Like in training, recovery isn’t wasted time; it’s critical to the process of growth. It doesn’t look much like the traditional idea of “work”, but those moments away allow my internal dialogue to go into overdrive processing all that it needs in order to turn out an insight the next time I sit down to focus.
To non-creative people, that might sound like an excuse not to work but it’s really the opposite. The truth is that if I don’t take that time, I basically won’t be able to work. The odds are I’ll just end up staring blankly into my screen making no progress which is good for precisely no one.
The key to creative progress isn’t that you grind more every day, it’s that you focus the right amount each day so that when paired with your recovery you get consistent growth over time. Don’t worry about how that maps to hours “on the clock”. Worry about the consistency and quality of your results.
So if you’re an individual contributor on your team, shoot to find the balance between training and recovery, between focused work and rest. And if you’re a manager, make sure to lead by example and encourage your team to bake in routine time to recover from their focused work. If you don’t make the space for it, they certainly won’t.
Don’t let the content pipeline kill your creativity
If you spend any time trying to build a creative project online, one of the first things you’ll run into is the push to create more and more “content”.

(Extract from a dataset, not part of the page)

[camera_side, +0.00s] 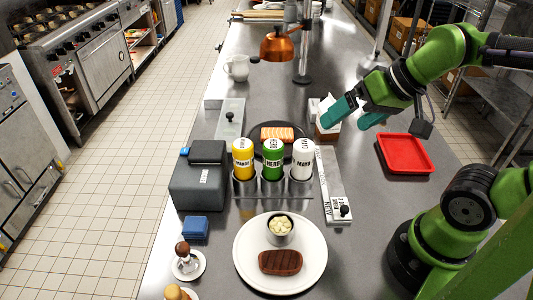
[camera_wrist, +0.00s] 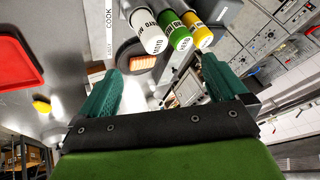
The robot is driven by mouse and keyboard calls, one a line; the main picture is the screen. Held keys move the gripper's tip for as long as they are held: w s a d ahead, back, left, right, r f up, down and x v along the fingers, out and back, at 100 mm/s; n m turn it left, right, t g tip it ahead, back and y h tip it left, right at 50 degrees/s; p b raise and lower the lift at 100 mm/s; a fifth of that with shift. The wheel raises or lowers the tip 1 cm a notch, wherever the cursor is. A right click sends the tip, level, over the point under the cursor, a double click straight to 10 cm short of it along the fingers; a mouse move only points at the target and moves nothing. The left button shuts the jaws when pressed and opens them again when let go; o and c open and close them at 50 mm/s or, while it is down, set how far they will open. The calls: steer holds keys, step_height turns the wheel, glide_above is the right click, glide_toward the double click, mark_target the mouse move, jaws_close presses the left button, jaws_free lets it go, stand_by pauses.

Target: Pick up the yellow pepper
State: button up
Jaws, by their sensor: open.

Especially as a solo creator this need for content can quickly feel like a Sisyphean task. Even with a well-thought-out strategy for how to remix your ideas into many media formats, it’s still a grind.
Sooner or later, the pressure for more content morphs the creative work you set out to make into something created not because you like it, but because you anticipate it will perform. In the process, you exhaust your precious creative energy filling the content pipeline rather than filling your creative spirit, making burn-out just a matter of time.
YouTuber Cam Walker (aka Struthless) has a great piece about this slippery slope from artist to content creator that I’d highly recommend watching (linked above).
I like this quote from Austin Kleon because it’s a great reminder to not overburden myself with too much busy work. It accurately reflects what I know I need in order to do my best creative work. Namely, a lot of “free” time.
Now, usually, this time isn’t literally spent sitting around doing nothing, but rather it’s time that is unscheduled, unstructured, and unencumbered.
It’s time when no one is expecting anything from me.
It’s time when I have the headspace for ideas to form.
And it’s time when I can turn off the ceaseless, noisy stream of the internet.
This is when I’m best able to focus and this is when I feel free to create.
It’s one important antidote I use to slow my creative poisoning by content pipeline.
Live like your creativity depends on it.
So now you might be wondering, “Well, Pat, if I can’t just content-create my way to the top, then what exactly am I supposed to do to get ahead?”
The long and short of it is: go do interesting stuff.
It’s tough to admit, but you won’t have interesting, unique ideas without that input. Instead, you’ll just be regurgitating one person’s idea because you think another person might respond to it.
And while that’s not the end of the world, when it comes to your creativity, you don’t want to just be a mirror, only reflecting others’ experiences and ideas. You want to be a prism, breaking apart experiences into something new and unique for the world.
Now, that doesn’t mean you always have to be on the go, but it does mean that you routinely need new stimuli to be able to form new ideas. You need to cast a wide net and then give yourself the space to make connections that others can’t see.
When you’ve completed that first step of gathering new experiences, the only thing left to do is to sit your butt in the chair and start to create.
You don’t need an extra degree.
You don’t need anyone’s permission.
And you definitely don’t need one more thought framework from a 23-year-old on Twitter.
You just need to start creating and recovering each day, building your skill and body of work along the way. Not hustling content, but just making, day-in and day-out.
It’s as simple and as daunting as that.